Why wait until after the interview to find out if there's actually a job opening that you want? It's wasted time for the candidate.
(Score: 2) by TheRaven on Wednesday March 05 2014, @09:38AM
In a company the size and expansion rate of Google, there is pretty much guaranteed to be a job if they can find someone to fill it. Their hiring process is heavily biased towards false negatives (on the assumption that a bad hire will do more damage to the company than failing to hire anyone), and Google is always expanding into new areas, so almost all of the teams are growing. They have groups ranging from low-level realtime control software for robots to web UI design, so there's likely to be a team where anyone competent could make a contribution.
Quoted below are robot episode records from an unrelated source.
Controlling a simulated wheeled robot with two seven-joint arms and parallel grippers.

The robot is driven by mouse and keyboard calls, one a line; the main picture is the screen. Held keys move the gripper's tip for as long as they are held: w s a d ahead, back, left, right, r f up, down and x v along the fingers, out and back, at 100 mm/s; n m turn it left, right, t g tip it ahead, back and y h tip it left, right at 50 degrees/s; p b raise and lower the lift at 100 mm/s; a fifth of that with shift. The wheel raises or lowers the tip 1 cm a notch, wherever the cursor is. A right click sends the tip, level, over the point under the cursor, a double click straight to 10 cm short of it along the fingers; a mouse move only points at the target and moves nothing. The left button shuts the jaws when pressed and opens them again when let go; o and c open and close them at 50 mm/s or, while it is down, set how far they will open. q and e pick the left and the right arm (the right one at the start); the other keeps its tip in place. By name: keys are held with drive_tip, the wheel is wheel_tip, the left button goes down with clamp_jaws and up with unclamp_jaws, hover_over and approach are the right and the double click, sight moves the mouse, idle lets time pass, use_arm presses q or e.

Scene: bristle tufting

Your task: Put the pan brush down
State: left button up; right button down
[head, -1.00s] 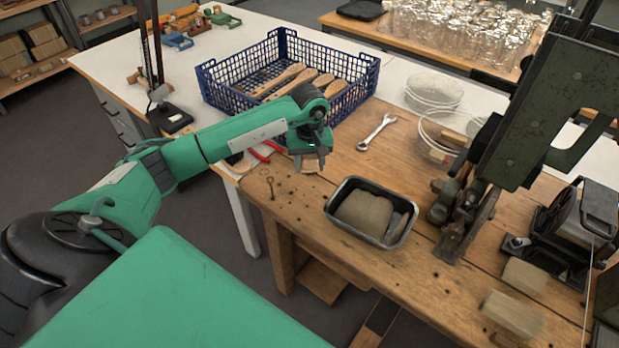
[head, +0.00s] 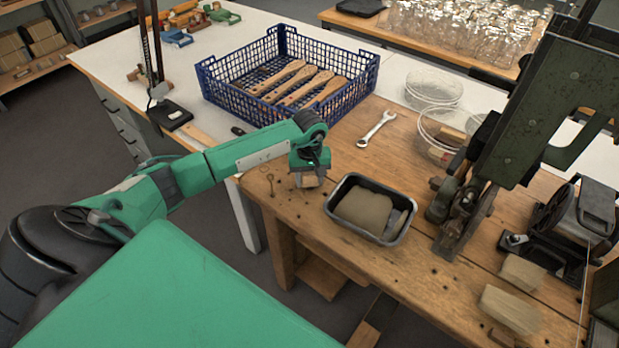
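My left gripper (head: 309,184) is over the wooden bench (head: 330,275), just left of the metal pan. A small tan wooden piece (head: 310,181), which looks like the pan brush, sits between its fingers and seems held. Its bristles are not visible, and I cannot tell whether it touches the bench. The dark metal pan (head: 338,213) holds a tan heap (head: 363,210) and lies just right of the gripper. My right gripper is not in view.
A blue crate (head: 225,97) with several wooden brush bodies stands behind the arm. A wrench (head: 376,128) lies behind the pan. A dark green machine (head: 545,110) and pale blocks (head: 510,308) are at the right. The bench's front edge is close to the gripper.

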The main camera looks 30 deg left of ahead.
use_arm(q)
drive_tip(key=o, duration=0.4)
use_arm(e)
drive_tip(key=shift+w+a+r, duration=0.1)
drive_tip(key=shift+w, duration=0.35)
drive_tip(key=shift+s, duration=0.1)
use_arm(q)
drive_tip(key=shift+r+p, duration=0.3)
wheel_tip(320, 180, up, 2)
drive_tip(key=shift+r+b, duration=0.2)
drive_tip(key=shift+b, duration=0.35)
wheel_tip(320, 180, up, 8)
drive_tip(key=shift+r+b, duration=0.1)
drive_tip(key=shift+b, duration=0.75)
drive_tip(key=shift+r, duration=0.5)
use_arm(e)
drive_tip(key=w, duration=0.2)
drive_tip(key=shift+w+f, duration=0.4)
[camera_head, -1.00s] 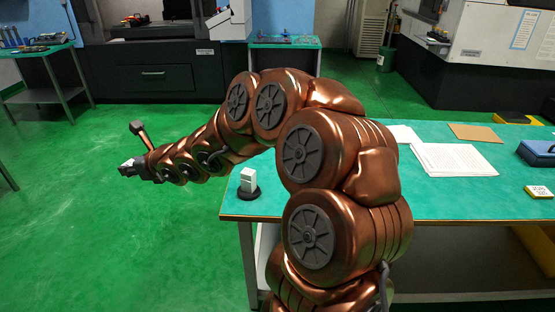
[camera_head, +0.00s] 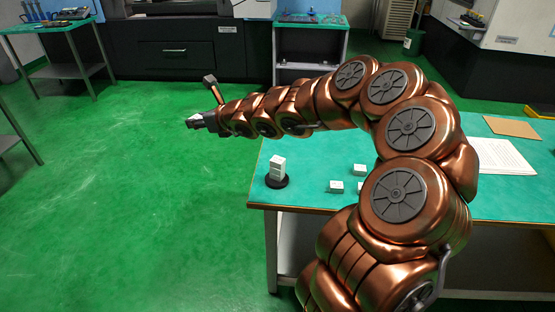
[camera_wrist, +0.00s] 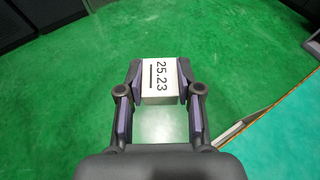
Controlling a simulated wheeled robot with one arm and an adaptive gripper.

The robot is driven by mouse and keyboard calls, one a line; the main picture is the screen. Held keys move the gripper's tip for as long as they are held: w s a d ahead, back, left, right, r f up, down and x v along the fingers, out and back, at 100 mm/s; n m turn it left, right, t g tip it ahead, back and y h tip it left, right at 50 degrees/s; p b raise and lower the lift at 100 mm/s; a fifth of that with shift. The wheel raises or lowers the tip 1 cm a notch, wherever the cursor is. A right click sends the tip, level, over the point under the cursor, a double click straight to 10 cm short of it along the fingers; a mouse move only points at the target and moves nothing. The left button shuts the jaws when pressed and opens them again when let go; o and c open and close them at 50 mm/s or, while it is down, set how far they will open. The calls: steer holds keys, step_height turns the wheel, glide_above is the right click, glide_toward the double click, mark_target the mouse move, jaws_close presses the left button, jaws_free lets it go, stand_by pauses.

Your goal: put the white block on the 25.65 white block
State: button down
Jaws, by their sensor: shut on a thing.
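My gripper (camera_head: 195,122) is shut on a white block (camera_wrist: 160,80) marked 25.23, held between both fingertips over the green floor, left of the table. A stack of white blocks (camera_head: 278,167) stands upright on a black round base (camera_head: 277,182) near the table's left front corner. My gripper is apart from the stack, to its left and higher in the head view. Two loose white blocks lie on the table, one nearer (camera_head: 337,187) and one farther back (camera_head: 360,169). No marking on the table blocks is readable, so I cannot tell which is 25.65.
The green-topped table (camera_head: 310,160) is at the right; its edge (camera_wrist: 240,130) shows at the wrist view's lower right. Papers (camera_head: 502,156) lie farther right. A small table (camera_head: 310,20) and dark machine (camera_head: 170,60) stand behind. Open floor lies left.

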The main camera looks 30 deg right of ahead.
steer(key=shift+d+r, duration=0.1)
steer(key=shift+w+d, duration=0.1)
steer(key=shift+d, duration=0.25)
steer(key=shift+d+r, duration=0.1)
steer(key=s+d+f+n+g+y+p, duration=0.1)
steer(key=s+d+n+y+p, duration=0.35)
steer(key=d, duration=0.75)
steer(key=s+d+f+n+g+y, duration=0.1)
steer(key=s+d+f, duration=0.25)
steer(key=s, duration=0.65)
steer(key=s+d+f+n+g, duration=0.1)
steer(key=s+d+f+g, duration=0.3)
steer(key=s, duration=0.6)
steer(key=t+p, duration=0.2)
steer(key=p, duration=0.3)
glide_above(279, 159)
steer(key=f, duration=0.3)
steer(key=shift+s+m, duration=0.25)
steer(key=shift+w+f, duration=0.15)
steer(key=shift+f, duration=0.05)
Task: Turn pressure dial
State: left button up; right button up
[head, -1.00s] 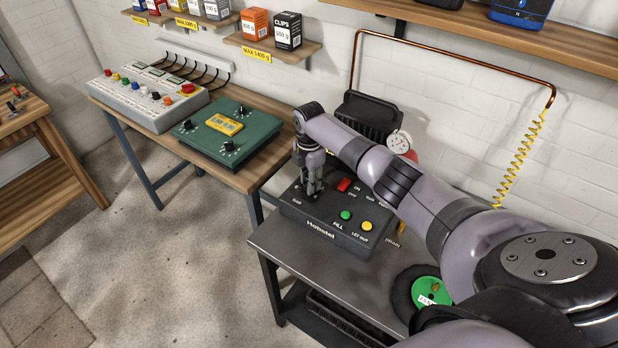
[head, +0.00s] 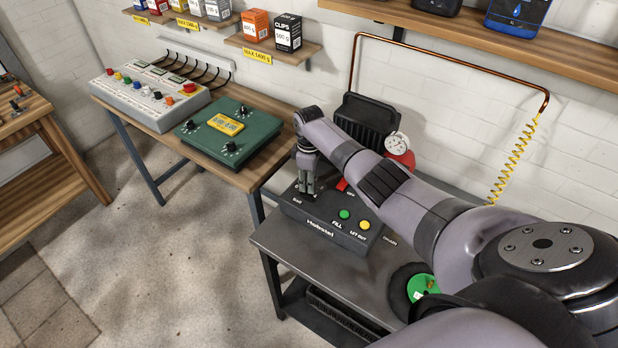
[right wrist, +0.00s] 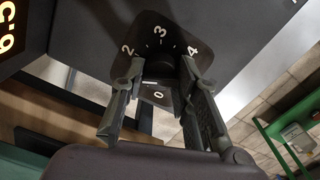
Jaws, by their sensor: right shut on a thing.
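The dark control box (head: 322,234) stands on the metal table and has a "BAR" label at its left end. My right gripper (head: 307,190) points down over that left end. In the right wrist view, my right gripper (right wrist: 160,72) has its two fingers on either side of the dark pressure dial (right wrist: 158,67) and is shut on it. The figures 2, 3, 4 and 0 show around the dial. The fingers and the dark shade hide most of the dial, so its pointer cannot be read. My left gripper is not in view.
The box also has a red switch (head: 342,185), a green button (head: 344,214) and a yellow button (head: 364,225). A white gauge (head: 397,146) is behind my right arm. A green box (head: 230,134) stands on the wooden table to the left. The metal table's front left is clear.

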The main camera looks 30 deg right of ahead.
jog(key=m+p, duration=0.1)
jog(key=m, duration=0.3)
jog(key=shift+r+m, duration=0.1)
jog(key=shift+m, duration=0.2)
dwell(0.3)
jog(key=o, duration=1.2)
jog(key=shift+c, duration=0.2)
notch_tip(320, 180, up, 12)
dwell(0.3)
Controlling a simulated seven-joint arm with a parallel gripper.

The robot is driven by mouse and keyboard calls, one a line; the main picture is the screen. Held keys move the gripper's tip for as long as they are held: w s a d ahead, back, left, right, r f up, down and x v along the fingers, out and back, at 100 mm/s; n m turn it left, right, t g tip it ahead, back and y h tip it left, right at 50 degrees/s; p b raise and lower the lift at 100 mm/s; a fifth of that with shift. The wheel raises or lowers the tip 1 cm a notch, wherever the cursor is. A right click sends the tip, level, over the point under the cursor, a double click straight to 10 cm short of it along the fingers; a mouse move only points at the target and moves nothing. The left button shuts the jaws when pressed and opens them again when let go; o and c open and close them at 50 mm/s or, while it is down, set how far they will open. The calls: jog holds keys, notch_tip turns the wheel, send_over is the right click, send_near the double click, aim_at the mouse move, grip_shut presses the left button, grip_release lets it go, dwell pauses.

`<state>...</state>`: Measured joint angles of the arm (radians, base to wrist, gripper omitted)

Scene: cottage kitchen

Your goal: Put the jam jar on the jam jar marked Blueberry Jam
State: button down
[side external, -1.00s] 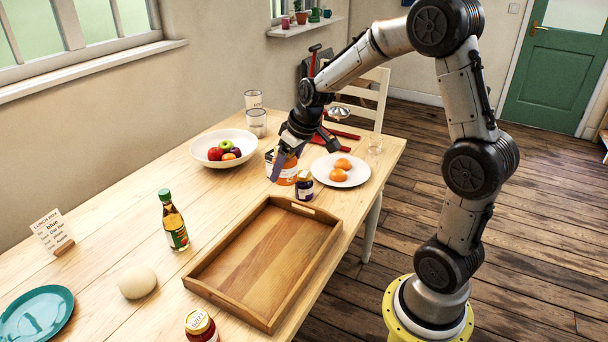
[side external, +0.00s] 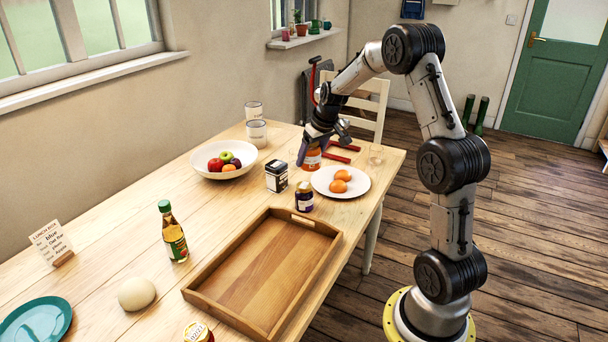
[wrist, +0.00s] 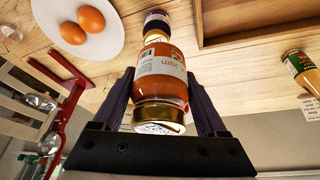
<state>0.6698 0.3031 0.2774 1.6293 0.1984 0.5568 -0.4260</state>
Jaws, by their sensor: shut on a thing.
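My gripper (side external: 312,155) is shut on an orange jam jar (side external: 311,162), behind the white plate in the side view. In the wrist view the jar (wrist: 162,85) sits between both fingers, its gold-rimmed lid towards the camera. I cannot tell how far it is above the table. A small dark jam jar (side external: 304,197) with a light lid stands on the table, in front of the held jar and left of the plate. In the wrist view this dark jar (wrist: 156,22) shows just beyond the held one, partly hidden by it. Its label is too small to read.
A black tin (side external: 276,177) stands left of the dark jar. The plate with two brown eggs (side external: 325,188) is to its right. An empty wooden tray (side external: 208,298) lies in front.

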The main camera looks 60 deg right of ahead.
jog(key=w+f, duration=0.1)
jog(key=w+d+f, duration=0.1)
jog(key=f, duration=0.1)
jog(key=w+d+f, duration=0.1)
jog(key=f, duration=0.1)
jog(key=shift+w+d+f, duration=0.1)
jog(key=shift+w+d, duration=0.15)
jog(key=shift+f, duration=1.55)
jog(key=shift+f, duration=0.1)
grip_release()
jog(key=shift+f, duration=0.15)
The only difficulty that they sometimes have is not having a specific kind of job in a specific location. I was offered the choice of doing things I wanted to do in either London, Munich, or Mountain View (where I didn't want to live), or doing something that didn't sound as fun in Paris (where I did want to go). I took the third option and went back to academia in Cambridge (and now collaborate quite closely with a couple of teams in Google and spend part of my time on a Google-funded project).
The down side is that you have absolutely no idea, going in, what the job that your interviewing for actually is. Your interviewer most likely doesn't either, but part of their job is to give feedback on the kinds of position that you'd be a good fit for.